Pale Male: Citizen Hawk of New York City. By Janet Schulman. Illustrated by Meilo So. Knopf. $16.99.

      All these books do a very good job of communicating facts to preteen and younger readers, but they go about what they do in very different ways. Earthquakes and Volcanoes FYI takes an inherently interesting subject and dresses it up with lots of pictures, Web links, and interviews. Volcanoes uses illustrations rather than photographs and provides simpler text for younger readers. And Pale Male takes a true story and presents it as a narrative that reads like fiction – with illustrations that make it seem to take place in its own world.

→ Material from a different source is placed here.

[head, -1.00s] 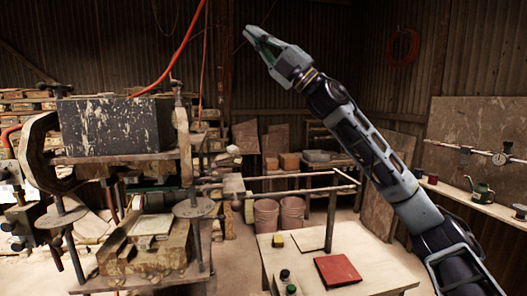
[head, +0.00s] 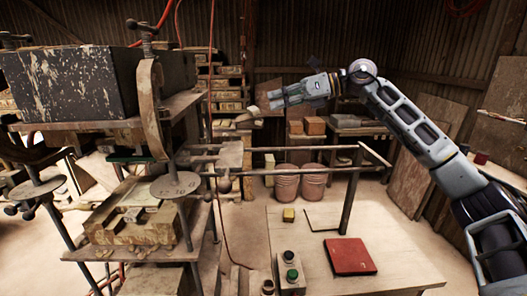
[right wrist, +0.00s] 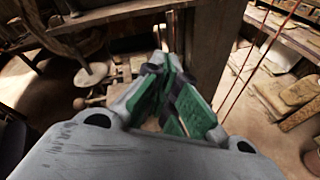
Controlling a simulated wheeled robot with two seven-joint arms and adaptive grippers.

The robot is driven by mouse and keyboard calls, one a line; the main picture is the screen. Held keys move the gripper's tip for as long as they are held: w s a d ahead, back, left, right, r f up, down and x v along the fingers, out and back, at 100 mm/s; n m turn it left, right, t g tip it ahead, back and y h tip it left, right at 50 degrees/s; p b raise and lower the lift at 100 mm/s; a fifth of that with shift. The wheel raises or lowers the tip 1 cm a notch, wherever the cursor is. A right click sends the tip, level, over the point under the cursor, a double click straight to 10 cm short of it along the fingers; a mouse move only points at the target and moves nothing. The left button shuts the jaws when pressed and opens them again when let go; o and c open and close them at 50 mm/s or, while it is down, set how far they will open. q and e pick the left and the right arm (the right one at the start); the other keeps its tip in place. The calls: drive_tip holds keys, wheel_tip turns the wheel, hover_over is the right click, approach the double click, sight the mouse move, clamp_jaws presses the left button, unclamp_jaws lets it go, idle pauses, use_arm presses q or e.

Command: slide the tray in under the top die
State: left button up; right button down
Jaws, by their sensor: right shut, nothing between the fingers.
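The press stands at the left of the head view. Its upper part carries a dark, paint-spattered block (head: 75,82). A dark green edge (head: 128,157), perhaps the top die, shows under the upper plate (head: 100,128); most of it is hidden. Below it, apart by a gap, a worn tan mould-like piece with a paler top (head: 130,222), perhaps the tray, rests on the lower shelf. My right gripper (head: 271,100) is shut and empty, raised right of the press, pointing left and touching nothing. Its green-padded fingers show in the right wrist view (right wrist: 172,98). My left gripper is out of view.
Two horizontal rails (head: 300,148) run right from the press to a post on the pale table (head: 400,262). A red book-like pad (head: 349,256), a yellow block (head: 289,214) and a button box (head: 291,278) are on that table. Pink buckets (head: 300,184) stand behind.

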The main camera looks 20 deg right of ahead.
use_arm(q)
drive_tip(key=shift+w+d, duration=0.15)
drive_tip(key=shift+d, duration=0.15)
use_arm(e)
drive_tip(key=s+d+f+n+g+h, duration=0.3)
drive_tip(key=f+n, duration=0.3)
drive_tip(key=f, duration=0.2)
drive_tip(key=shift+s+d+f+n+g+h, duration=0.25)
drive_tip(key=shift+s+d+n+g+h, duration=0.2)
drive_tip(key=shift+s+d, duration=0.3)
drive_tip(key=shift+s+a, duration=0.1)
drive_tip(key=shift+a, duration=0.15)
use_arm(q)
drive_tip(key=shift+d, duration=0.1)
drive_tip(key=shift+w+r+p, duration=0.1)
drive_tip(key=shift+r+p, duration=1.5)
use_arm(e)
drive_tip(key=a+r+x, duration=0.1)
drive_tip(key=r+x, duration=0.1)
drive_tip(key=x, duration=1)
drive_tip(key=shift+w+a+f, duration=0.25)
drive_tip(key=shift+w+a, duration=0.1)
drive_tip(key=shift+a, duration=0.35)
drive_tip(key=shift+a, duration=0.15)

      Because earthquakes and volcanoes are related phenomena, it makes sense to include both in the same scientifically oriented book. Still, Melissa Stewart’s explanation of what these geological events have to do with each other appears only in a transitional section of Earthquakes and Volcanoes FYI – essentially, this work is two books in one, the first one on earthquakes (ending with an interview with a Smithsonian Institution geologist) and the second on volcanoes (ending with an interview with a Smithsonian Institution geographer). The earthquakes section not only shows the devastation wrought by quakes but also offers some matter-of-fact photos that are fascinating in their own way, such as one showing villagers in India walking past a crack in the earth caused by a quake. In addition to information on what earthquakes are, why they occur and where they are most likely to happen, this section lists the 10 deadliest quakes in recorded history, speculates about whether animals know when an earthquake is coming, and explains why it is so hard for scientists to predict quakes – although instruments to detect them have been around since the days of ancient China. In the section on volcanoes, there are excellent pictures of volcanoes and lava flows, plus a discussion of the Volcanic Explosivity Index, a close look at lava (including information on different types), a list of the 10 deadliest known volcanic eruptions, and an explanation of why volcanic ash is a danger to airplanes even though pilots cannot see it. The text is straightforward and to the point, with “Smithsonian link” suggestions for further information and lots of interesting tidbits of information.

      Volcanoes is designed to give some of the same information – mostly on the volcanic side, although there are brief mentions of earthquakes as well – to children ages 5-9. To that end, this book – written at Stage 2 of the Let’s-Read-and-Find-Out Science series – is more in “story” format, opening with the eruption of Mount Vesuvius in 79 A.D. and then discussing the effects of some more-recent eruptions. When Franklyn M. Branley moves into the scientific sphere, he comes up with fine age-appropriate explanations, as when he says that Earth’s layers of solid rock “are broken into huge sections called plates. ...Under the plates there is very hot rock. The plates move on the hot rock, which is soft like dough. They don’t move much, only about as fast as your fingernails grow. But they keep moving year after year after year.” The illustrations by Megan Lloyd do not come close to the photos in Earthquakes and Volcanoes FYI in terms of showing the devastating effects of volcanoes and earthquakes, but Lloyd’s clear diagrams of the processes that cause volcanic eruptions will help young children understand these vast geological events. The end-of-book “erupting volcano” project can be an enjoyable hands-on supplement to the text.

      Janet Schulman takes an even stronger “storyline” approach in Pale Male than Branley and Lloyd do in Volcanoes. Schulman’s book is about a red-tailed hawk that built a nest atop a very fancy and expensive building on Fifth Avenue in Manhattan – provoking the ire of the buildings’ residents but the joy of birdwatchers and, eventually, of New Yorkers at large. Schulman’s story is focused on the bird and its progeny – short shrift is given to the wealthy building residents who complained about the feathers, bird waste and remains of dead animals dropped in front of their homes – and Meilo So’s lovely watercolors turn the story into a celebration of nature and the natural world existing in an unexpected place and overcoming many obstacles to survival. The hawks, Schulman writes in one of many instances of anthropomorphizing, “were true-blue New Yorkers – tough, resourceful, and determined to make it in the city.” This book is not, it could be argued, an entirely fair presentation, but it certainly reflects accurately the things that happened when the building owners tried to oust Pale Male and his mates after they had lived on the roof for nine years: there were protests organized by the Audubon Society, the noise from cars and trucks was incessant, traffic was blocked, and the owners finally capitulated and let the hawks come back (after building a contraption below the nest to catch the birds’ garbage). Clearly, the idea is that preteens will read the book simply as a tale of nature triumphant over nasty people, while their parents will presumably enjoy its political viewpoint: Schulman writes that the birds were evicted “during a time when many conservation and wildlife laws were being relaxed by President George W. Bush’s administration.” Yet the one-sidedness of the narration is somewhat overdone, and for that reason the book gets a (+++) rating. The story of Pale Male really is inspirational – enough so that it does not need to be nudged into the spheres of politics and implied class warfare.